Fabrizio Rondolino
L'Unità 2 marzo 2017
Il “metodo Travaglio” è già stato
condannato dalla Corte di Strasburgo
Per commentare il Fatto di oggi,
interamente dedicato a “babbo Renzi” in un crescendo di
insinuazioni, allusioni, manipolazioni, è sufficiente ricordare una
recentissima sentenza della Corte di Strasburgo – naturalmente
ignorata dal Fatto e dunque ignota ai suoi lettori – che chiarisce
oltre ogni ragionevole dubbio come funziona il “metodo Travaglio”
e perché quel metodo costituisca un reato.
Nel 2008 e nel 2010 il Direttore di
Bronzo fu condannato per aver diffamanto Cesare Previti in un
articolo, pubblicato sull’Espresso nel 2002, che riportava soltanto
una parte delle dichiarazioni del colonnello dei carabinieri Michele
Riccio, “generando così nel lettore – scrive la Corte –
l’impressione che il ‘signor P.’ fosse presente e coinvolto
negli incontri riportati nell’articolo”. Spiega la Corte: “Come
stabilito dai tribunali nazionali [Travaglio era già stato
condannato in primo e in secondo grado, Ndr], tale allusione era
essenzialmente fuorviante e confutata nel resto della dichiarazione
non inclusa nell’articolo”.
E’ significativo che sia stato lo
stesso Travaglio a ricorrere a Strasburgo rivendicando il diritto
alla libertà d’espressione (non per caso è il Direttore di
Bronzo): ma la libertà d’espressione, com’è noto a chiunque
tranne che a Travaglio, non è libertà di diffamazione.

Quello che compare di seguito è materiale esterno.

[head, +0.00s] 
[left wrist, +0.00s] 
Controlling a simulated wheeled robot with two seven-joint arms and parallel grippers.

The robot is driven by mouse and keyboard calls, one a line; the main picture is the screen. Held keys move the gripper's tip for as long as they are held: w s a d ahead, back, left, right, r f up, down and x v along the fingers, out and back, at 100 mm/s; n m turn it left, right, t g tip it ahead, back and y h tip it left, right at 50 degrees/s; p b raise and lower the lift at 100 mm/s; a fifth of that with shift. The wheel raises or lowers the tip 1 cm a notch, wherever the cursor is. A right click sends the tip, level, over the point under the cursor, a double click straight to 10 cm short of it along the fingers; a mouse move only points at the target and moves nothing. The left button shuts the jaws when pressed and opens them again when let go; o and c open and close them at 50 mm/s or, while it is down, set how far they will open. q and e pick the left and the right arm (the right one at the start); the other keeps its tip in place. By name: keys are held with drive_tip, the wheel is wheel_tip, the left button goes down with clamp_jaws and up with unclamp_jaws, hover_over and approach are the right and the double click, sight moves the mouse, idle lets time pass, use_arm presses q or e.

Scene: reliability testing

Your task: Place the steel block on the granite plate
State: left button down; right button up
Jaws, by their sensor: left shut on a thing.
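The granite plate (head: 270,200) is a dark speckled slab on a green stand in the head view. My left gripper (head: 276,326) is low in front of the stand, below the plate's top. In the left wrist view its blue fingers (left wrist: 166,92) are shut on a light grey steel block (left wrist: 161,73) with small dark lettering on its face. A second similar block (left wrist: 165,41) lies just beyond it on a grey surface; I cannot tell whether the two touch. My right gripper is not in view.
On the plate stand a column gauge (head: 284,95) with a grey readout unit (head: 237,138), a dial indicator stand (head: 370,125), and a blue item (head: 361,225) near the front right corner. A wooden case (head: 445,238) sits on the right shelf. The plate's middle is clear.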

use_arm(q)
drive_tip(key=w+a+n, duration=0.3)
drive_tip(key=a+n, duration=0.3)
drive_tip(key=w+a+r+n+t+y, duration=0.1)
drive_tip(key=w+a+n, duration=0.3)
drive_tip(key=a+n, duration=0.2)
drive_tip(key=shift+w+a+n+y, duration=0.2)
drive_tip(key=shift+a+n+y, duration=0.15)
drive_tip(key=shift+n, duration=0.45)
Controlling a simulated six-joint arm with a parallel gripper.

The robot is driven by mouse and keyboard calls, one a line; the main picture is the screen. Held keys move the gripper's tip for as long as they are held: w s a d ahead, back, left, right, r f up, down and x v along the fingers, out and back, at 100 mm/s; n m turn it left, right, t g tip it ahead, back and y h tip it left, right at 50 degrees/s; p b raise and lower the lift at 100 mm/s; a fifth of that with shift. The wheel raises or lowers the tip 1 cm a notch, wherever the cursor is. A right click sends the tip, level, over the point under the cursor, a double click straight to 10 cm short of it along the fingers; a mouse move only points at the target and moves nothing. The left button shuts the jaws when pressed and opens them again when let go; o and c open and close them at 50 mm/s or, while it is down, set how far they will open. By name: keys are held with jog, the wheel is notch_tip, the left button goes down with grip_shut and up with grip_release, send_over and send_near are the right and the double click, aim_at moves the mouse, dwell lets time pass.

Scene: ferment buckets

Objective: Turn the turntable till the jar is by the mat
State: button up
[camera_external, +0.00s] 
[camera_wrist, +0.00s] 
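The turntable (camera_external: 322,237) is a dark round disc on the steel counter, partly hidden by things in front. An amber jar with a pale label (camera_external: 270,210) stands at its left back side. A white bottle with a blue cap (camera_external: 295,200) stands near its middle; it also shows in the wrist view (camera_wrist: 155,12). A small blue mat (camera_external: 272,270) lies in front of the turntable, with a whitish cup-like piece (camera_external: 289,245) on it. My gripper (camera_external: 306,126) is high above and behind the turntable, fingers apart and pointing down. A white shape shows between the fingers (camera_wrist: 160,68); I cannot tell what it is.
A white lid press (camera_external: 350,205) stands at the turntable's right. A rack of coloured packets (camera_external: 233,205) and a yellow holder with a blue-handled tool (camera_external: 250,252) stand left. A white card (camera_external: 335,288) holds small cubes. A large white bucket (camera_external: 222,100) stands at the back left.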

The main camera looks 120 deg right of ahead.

Prendere una frase a piacere,
decontestualizzarla, omettere tutto ciò che contraddice la propria
tesi e amplificare un frammento a scapito dell’insieme, così da
costruire una “verità alternativa” – questa l’opinione dei
giudici europei – non c’entra niente con la libertà di
espressione, e anzi ne è in un certo senso il rovescio. In buona
sostanza, è una bugia. E come tale va giustamente sanzionata.
Vedremo come andrà a finire
l’inchiesta Consip nella parte che sembra coinvolgere Tiziano Renzi
e Luca Lotti: con ogni probabilità, nel nulla. Il presunto reato
(“traffico di influenze”) è a dir poco gassoso, prove non ce ne
sono, le testimonianze sono frammentarie e contraddittorie, di
pagamenti e tangenti non c’è la minima traccia. Ma per il Fatto
non ci sono dubbi: “Tangenti a Consip e 30mila euro al mese
promessi a babbo Renzi” è il titolone di prima pagina.
Siamo da capo: l’importante è
sputtanare, distruggere la reputazione, attivare la macchinetta del
fango. Fino alla prossima condanna – di Travaglio, naturalmente.